[Begin Supplied data]

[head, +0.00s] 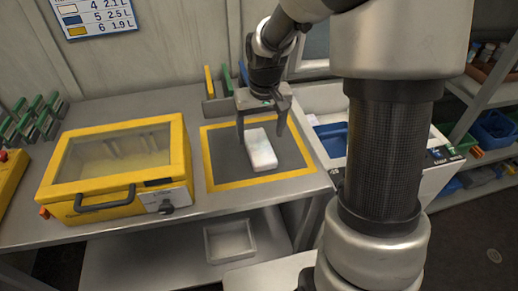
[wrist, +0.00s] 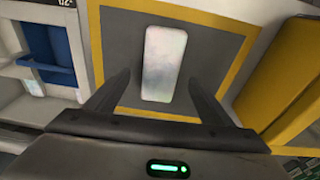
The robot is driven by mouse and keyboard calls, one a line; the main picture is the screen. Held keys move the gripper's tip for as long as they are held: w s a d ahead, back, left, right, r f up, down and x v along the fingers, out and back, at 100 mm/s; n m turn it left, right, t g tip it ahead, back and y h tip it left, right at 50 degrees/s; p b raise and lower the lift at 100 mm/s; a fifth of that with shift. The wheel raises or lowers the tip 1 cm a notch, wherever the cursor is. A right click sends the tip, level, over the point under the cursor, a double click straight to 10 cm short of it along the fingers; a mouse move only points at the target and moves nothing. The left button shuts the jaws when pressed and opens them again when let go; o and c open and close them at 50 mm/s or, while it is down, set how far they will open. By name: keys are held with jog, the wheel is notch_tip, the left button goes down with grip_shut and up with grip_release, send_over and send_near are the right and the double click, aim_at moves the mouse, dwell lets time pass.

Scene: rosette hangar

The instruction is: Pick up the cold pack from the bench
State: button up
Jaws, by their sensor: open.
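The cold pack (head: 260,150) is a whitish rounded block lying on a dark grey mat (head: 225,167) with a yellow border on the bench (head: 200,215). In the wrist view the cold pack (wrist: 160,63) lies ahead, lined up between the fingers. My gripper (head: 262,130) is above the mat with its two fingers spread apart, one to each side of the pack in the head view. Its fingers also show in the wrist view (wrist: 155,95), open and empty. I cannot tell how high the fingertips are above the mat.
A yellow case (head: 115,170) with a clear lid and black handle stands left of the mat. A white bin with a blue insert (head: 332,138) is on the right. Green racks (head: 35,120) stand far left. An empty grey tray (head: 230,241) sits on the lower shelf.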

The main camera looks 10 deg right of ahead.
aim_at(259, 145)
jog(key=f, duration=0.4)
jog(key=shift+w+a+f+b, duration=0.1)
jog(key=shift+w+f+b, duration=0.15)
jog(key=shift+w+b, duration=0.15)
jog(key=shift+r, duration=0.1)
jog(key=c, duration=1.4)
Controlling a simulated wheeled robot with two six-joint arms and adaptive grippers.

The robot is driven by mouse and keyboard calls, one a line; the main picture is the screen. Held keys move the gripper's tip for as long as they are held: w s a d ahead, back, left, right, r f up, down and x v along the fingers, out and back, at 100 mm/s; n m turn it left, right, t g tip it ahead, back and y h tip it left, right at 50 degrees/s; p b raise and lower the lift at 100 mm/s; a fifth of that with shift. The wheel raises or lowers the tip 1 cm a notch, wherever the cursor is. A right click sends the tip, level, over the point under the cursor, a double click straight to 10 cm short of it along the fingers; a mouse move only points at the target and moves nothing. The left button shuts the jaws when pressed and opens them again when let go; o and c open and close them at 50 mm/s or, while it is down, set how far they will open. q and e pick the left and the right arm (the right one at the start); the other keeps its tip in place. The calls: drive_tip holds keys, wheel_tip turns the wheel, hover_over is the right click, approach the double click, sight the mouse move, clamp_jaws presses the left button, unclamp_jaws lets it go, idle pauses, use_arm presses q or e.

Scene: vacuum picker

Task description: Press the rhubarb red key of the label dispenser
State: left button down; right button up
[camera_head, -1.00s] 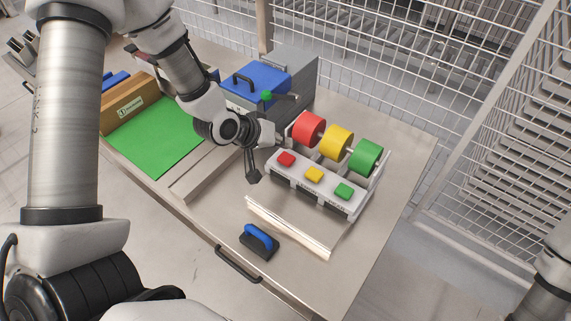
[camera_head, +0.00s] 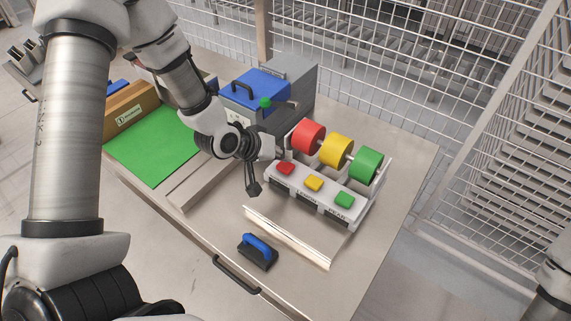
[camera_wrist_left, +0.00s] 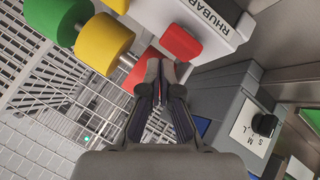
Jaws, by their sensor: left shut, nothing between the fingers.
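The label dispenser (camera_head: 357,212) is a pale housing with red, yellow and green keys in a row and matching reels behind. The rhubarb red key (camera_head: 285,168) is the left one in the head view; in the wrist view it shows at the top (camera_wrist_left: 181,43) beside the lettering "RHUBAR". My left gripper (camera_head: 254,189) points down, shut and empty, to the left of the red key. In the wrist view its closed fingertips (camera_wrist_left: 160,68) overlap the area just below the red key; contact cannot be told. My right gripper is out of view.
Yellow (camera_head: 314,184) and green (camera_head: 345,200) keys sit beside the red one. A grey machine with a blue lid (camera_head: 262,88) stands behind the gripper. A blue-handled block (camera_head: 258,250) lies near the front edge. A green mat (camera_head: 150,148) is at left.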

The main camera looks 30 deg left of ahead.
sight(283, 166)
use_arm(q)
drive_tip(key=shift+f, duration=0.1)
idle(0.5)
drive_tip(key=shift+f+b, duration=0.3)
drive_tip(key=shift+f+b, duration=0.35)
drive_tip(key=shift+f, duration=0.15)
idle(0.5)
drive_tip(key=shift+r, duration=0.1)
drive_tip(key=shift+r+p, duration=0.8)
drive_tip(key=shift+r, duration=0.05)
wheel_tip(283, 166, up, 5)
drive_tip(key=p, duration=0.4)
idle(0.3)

[End Supplied data]

Given exercise - Without the pictures, return all the records precisely as they stand.

Result -
[head, +0.00s] 
[wrist, +0.00s] 
The robot is driven by mouse and keyboard calls, one a line; the main picture is the screen. Held keys move the gripper's tip for as long as they are held: w s a d ahead, back, left, right, r f up, down and x v along the fingers, out and back, at 100 mm/s; n m turn it left, right, t g tip it ahead, back and y h tip it left, right at 50 degrees/s; p b raise and lower the lift at 100 mm/s; a fifth of that with shift. The wheel raises or lowers the tip 1 cm a notch, wherever the cursor is. A right click sends the tip, level, over the point under the cursor, a double click straight to 10 cm short of it along the fingers; a mouse move only points at the target and moves nothing. The left button shuts the jaws when pressed and opens them again when let go; o and c open and close them at 50 mm/s or, while it is down, set how far they will open. By name: keys are held with jog, the wheel is notch_tip, the left button goes down with grip_shut and up with grip_release, send_over and send_near are the right and the double click, aim_at moves the mouse, dwell lets time pass.

Scene: rosette hangar

The instruction is: Pick up the cold pack from the bench
State: button up
Jaws, by their sensor: open.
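The cold pack (head: 260,150) is a whitish rounded block lying on a dark grey mat (head: 225,167) with a yellow border on the bench (head: 200,215). In the wrist view the cold pack (wrist: 160,63) lies ahead, lined up between the fingers. My gripper (head: 262,130) is above the mat with its two fingers spread apart, one to each side of the pack in the head view. Its fingers also show in the wrist view (wrist: 155,95), open and empty. I cannot tell how high the fingertips are above the mat.
A yellow case (head: 115,170) with a clear lid and black handle stands left of the mat. A white bin with a blue insert (head: 332,138) is on the right. Green racks (head: 35,120) stand far left. An empty grey tray (head: 230,241) sits on the lower shelf.

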The main camera looks 10 deg right of ahead.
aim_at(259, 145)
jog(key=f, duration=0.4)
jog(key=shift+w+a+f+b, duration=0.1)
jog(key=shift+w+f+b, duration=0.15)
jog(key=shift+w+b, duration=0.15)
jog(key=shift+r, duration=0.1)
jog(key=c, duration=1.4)
Controlling a simulated wheeled robot with two six-joint arms and adaptive grippers.

The robot is driven by mouse and keyboard calls, one a line; the main picture is the screen. Held keys move the gripper's tip for as long as they are held: w s a d ahead, back, left, right, r f up, down and x v along the fingers, out and back, at 100 mm/s; n m turn it left, right, t g tip it ahead, back and y h tip it left, right at 50 degrees/s; p b raise and lower the lift at 100 mm/s; a fifth of that with shift. The wheel raises or lowers the tip 1 cm a notch, wherever the cursor is. A right click sends the tip, level, over the point under the cursor, a double click straight to 10 cm short of it along the fingers; a mouse move only points at the target and moves nothing. The left button shuts the jaws when pressed and opens them again when let go; o and c open and close them at 50 mm/s or, while it is down, set how far they will open. q and e pick the left and the right arm (the right one at the start); the other keeps its tip in place. The calls: drive_tip holds keys, wheel_tip turns the wheel, hover_over is the right click, approach the double click, sight the mouse move, clamp_jaws presses the left button, unclamp_jaws lets it go, idle pauses, use_arm presses q or e.

Scene: vacuum picker

Task description: Press the rhubarb red key of the label dispenser
State: left button down; right button up
[camera_head, -1.00s] 
[camera_head, +0.00s] 
[camera_wrist_left, +0.00s] 
Jaws, by their sensor: left shut, nothing between the fingers.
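The label dispenser (camera_head: 357,212) is a pale housing with red, yellow and green keys in a row and matching reels behind. The rhubarb red key (camera_head: 285,168) is the left one in the head view; in the wrist view it shows at the top (camera_wrist_left: 181,43) beside the lettering "RHUBAR". My left gripper (camera_head: 254,189) points down, shut and empty, to the left of the red key. In the wrist view its closed fingertips (camera_wrist_left: 160,68) overlap the area just below the red key; contact cannot be told. My right gripper is out of view.
Yellow (camera_head: 314,184) and green (camera_head: 345,200) keys sit beside the red one. A grey machine with a blue lid (camera_head: 262,88) stands behind the gripper. A blue-handled block (camera_head: 258,250) lies near the front edge. A green mat (camera_head: 150,148) is at left.

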The main camera looks 30 deg left of ahead.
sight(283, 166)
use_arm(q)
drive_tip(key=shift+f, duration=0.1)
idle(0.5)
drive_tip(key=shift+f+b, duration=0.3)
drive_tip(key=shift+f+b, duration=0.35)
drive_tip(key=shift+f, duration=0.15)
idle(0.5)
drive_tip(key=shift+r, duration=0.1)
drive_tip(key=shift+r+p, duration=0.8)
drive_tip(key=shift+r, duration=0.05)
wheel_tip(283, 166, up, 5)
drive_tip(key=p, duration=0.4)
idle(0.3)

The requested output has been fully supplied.